## Objective
Using the records that follow, copy every line containing the word "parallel".

## Dataset records
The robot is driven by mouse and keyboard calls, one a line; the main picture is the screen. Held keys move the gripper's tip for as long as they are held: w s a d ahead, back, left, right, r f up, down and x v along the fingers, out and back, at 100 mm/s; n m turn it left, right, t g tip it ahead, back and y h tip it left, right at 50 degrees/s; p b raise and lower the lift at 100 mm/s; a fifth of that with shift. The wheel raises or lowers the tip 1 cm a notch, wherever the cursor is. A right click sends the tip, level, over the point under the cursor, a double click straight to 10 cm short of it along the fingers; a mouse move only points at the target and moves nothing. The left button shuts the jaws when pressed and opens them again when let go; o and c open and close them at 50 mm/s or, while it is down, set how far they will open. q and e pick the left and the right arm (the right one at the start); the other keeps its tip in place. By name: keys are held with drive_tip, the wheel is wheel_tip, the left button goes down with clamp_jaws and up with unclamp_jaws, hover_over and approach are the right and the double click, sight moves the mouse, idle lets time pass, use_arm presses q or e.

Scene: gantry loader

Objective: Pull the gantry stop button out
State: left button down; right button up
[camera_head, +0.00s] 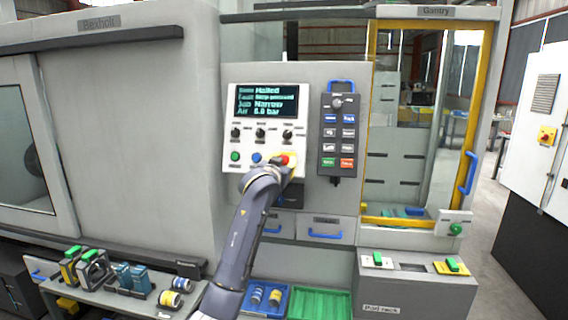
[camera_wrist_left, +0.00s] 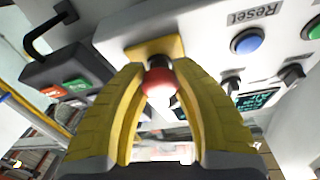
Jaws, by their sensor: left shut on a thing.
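The red stop button (camera_head: 284,160) is at the lower right of the white control panel (camera_head: 240,104), in front of a yellow plate. In the left wrist view the round red button (camera_wrist_left: 159,84) sits between my fingers on a dark neck, and the yellow plate (camera_wrist_left: 140,50) is just behind it. My left gripper (camera_head: 287,164) is at the panel, and its yellow fingers show in the left wrist view (camera_wrist_left: 158,70), shut on the button from both sides. In the head view my wrist and fingers partly cover the button. My right gripper is in neither view.
A blue button (camera_head: 257,158) and a green button (camera_head: 235,156) are left of the stop button. The screen (camera_head: 267,101) reads "Halted". A dark keypad (camera_head: 339,133) hangs to the right. A yellow-framed gantry door (camera_head: 371,120) stands further right.

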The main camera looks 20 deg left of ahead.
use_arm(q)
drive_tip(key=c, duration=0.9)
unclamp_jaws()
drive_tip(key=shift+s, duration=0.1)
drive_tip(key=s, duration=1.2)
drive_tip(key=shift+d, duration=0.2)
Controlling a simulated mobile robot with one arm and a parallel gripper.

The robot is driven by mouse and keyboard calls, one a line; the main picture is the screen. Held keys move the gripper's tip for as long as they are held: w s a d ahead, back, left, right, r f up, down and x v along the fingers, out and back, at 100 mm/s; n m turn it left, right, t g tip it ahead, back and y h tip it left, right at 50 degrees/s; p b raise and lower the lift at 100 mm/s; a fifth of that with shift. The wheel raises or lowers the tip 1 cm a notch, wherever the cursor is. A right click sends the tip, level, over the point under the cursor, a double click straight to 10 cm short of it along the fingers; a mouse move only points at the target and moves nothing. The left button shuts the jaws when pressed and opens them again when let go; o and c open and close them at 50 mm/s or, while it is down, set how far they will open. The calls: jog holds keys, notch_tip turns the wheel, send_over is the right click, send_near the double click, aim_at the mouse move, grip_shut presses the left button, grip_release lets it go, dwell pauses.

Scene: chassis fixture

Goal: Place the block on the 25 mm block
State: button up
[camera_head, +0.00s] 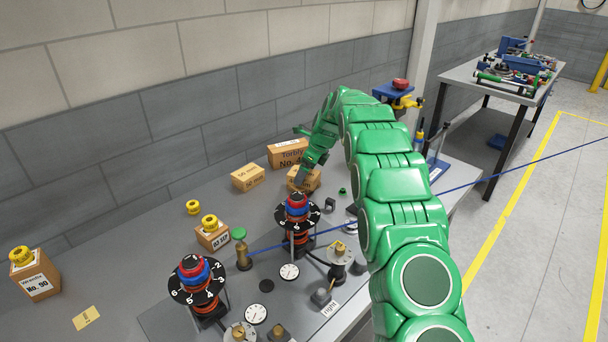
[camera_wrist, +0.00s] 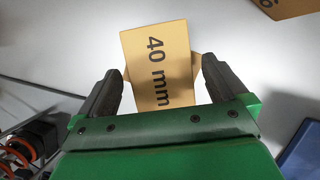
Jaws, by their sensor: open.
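A tan wooden block marked "40 mm" (camera_wrist: 158,50) lies between the fingers of my gripper (camera_wrist: 161,70) in the wrist view. The fingers are open, one on each side, with a gap to the block. Corners of another tan block (camera_wrist: 196,68) show from under it at both sides, turned at an angle to it; its label is hidden. In the head view my gripper (camera_head: 304,180) reaches down at these tan blocks (camera_head: 312,183) on the grey bench and partly covers them. I cannot read which block is the 25 mm one.
A larger labelled box (camera_head: 288,153) stands behind, and a small labelled block (camera_head: 248,178) to the left. Two dial fixtures (camera_head: 297,212) (camera_head: 197,280) stand in front. A blue stand (camera_head: 437,165) is at the right. The bench's left part has free room.

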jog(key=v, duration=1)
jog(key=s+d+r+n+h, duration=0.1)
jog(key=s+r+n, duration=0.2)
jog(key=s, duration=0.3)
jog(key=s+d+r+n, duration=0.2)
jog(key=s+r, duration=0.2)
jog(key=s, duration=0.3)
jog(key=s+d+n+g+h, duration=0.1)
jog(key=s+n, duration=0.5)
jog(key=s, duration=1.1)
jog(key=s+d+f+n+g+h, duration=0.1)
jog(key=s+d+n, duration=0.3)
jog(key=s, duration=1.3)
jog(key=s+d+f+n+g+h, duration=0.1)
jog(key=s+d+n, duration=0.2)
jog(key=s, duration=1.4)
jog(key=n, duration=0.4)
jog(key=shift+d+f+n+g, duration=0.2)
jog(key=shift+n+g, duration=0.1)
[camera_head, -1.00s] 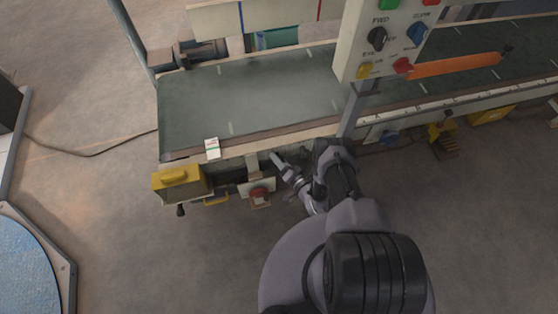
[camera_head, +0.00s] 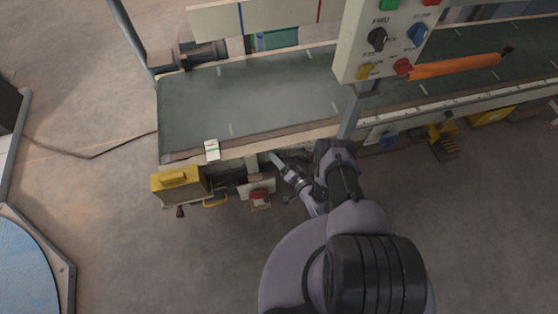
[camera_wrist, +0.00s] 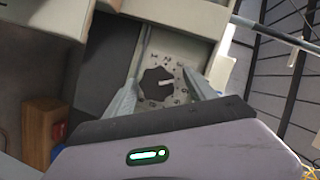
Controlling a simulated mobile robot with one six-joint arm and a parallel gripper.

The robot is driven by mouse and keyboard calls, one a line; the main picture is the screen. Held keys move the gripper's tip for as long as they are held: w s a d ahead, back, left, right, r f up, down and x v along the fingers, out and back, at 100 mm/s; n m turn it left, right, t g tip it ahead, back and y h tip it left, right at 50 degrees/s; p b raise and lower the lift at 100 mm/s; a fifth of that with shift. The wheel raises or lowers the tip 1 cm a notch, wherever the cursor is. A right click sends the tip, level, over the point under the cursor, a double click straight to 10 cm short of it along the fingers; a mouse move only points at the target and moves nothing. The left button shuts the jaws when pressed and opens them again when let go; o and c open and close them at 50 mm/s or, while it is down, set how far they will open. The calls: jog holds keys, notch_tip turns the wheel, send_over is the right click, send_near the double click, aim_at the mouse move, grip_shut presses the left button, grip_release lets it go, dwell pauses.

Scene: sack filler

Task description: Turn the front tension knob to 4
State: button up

## Full answer
Controlling a simulated mobile robot with one arm and a parallel gripper.
Controlling a simulated mobile robot with one six-joint arm and a parallel gripper.

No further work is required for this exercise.